The boy behind the braid

Reilly Olson, Managing Editor

Some may know him for having a loud fashion sense, while others know him for sleeping through hard classes. His most recognizable characteristic of all, however, is literally growing out of his head.

Senior Brian Yao can be seen walking through the halls of Monte Vista twirling what appears to be a long string around his finger. To the casual observer it might seem to be a yo-yo, but in reality it’s a braid that when left to its own devices can reach Yao’s waist.

“My parents just decided to grow it out when I was a baby because they thought it would be cute,” Yao said. “The plan was to cut it off a few years later, but 17 years later I still have it.”

Friends have teased Yao good naturedly about the unusual hairstyle throughout his years in school, driving him to promise to cut it off at both elementary and middle school graduation. Ultimately he couldn’t bring himself to do it.

“I was too stubborn,” Yao said. “I felt like after having it for so long it would just be weird to cut it off.”

The maintenance process for such a hairstyle is not as complex as one might think, as it only involves a monthly session of rebraiding and regular washing each day. Yao admits he’s “actually really bad at braiding” which leads him to be a little lazier about upkeep than he’d like.
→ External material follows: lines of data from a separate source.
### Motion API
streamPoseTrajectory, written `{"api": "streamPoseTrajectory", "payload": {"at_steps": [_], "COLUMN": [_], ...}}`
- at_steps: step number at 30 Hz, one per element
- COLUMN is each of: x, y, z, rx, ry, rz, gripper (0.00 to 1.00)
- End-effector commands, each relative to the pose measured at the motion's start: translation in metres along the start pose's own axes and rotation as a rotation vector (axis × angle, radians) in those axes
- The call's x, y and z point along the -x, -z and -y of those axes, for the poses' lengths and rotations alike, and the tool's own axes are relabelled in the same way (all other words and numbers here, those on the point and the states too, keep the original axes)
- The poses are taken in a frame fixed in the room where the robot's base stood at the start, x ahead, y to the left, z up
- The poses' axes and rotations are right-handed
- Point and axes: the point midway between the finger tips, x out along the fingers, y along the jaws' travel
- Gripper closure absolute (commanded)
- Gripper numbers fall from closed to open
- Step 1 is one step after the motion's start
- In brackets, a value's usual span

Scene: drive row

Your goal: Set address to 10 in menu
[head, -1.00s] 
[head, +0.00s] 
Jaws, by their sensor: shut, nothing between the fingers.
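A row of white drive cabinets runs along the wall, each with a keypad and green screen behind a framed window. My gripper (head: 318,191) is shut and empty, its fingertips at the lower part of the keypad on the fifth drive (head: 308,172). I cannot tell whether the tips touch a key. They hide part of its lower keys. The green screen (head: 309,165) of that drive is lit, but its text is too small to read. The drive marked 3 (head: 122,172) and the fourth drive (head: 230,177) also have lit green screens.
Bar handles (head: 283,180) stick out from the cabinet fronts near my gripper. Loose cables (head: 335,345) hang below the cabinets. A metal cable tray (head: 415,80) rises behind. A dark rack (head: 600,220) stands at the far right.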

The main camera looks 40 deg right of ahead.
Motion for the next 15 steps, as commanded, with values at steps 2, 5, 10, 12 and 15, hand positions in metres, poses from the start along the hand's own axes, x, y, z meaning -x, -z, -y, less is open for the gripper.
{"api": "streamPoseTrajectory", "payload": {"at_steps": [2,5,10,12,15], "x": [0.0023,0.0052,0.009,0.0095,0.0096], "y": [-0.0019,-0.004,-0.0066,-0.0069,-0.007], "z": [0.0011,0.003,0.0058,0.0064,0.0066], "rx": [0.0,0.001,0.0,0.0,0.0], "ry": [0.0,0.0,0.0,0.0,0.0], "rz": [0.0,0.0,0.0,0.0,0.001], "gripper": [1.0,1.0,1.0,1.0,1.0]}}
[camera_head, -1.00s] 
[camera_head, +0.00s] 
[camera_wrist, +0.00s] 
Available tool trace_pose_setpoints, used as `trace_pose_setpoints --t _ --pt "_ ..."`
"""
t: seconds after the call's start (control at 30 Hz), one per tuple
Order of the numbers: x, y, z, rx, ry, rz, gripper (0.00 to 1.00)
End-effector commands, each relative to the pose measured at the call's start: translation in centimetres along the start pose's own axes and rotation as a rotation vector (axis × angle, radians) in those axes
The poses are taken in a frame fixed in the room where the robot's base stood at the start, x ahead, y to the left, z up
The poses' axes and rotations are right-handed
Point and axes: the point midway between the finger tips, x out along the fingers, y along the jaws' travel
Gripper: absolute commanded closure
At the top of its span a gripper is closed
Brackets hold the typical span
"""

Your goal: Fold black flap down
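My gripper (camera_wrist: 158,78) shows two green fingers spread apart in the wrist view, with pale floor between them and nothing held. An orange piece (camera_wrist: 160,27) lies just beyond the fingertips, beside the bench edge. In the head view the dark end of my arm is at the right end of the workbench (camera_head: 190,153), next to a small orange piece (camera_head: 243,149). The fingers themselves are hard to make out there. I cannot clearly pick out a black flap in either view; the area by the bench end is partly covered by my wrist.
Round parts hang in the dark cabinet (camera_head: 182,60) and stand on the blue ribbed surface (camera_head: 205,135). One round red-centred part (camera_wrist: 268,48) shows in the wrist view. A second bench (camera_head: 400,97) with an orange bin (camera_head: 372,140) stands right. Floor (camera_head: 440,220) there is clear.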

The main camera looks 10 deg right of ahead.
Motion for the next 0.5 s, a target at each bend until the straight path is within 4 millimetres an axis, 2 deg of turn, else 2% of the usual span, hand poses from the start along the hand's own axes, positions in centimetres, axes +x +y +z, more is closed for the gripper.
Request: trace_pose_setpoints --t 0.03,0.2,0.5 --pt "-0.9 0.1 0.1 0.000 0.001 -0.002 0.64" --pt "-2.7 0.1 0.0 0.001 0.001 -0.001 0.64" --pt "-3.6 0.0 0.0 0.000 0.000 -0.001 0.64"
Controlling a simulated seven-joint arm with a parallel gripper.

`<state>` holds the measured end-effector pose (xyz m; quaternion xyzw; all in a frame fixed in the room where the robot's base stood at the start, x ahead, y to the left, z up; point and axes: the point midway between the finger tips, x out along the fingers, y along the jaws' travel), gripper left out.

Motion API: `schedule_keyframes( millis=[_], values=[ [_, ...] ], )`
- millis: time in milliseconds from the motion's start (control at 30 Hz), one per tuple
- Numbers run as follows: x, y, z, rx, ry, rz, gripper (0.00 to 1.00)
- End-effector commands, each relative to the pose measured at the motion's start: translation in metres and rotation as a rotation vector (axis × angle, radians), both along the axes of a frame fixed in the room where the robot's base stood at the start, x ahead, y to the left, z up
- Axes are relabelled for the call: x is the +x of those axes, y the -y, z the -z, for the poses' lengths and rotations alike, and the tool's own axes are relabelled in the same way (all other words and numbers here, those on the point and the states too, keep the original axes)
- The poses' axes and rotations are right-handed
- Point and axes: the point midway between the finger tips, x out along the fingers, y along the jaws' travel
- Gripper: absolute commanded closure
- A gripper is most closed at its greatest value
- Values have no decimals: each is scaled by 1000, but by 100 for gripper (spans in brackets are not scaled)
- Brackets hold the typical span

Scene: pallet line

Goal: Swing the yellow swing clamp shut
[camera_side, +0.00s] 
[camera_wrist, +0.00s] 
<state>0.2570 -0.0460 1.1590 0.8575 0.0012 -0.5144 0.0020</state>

Despite his lack of braiding skills, the hair has been kept in good condition, which leads to a large slew of questions from curious people.

“I often find questions about it to be more unique than the braid itself,” Yao said. “I’ve gotten people asking me if I’ve ever swung my head violently with a knife attached, and I’ve had people suggest I dye each of the three sections a different color.”

There was also a particularly memorable incident in 5th grade when Brian was assigned to do a science fair project with a partner who suggested they do an experiment on how much weight a single strand of the braid could support.

The answer? 130 grams.

While impressive, Yao is adamant that he will not be taking the braid to college next year.

He lists 3 potential options for braid removal: cutting it off at graduation, offering people the chance to pay to cut off pieces for charity, and giving the gift of cutting it to his successor as LD captain of the speech and debate team.

Whichever way he chooses, he notes that he expects to feel something similar to phantom limb syndrome, such as reaching for the braid when it’s no longer there, but is no longer as stubborn as he once was and has made peace with letting the hair piece go.

Ultimately, Brian is proud of his unique characteristic and as it sets him apart from others.

“I guess some people judge me for it but I don’t really care,” Yao said. “If anything, it’s taught me to not care that much about what other people think and that one simple physical characteristic surely doesn’t define me as a person.”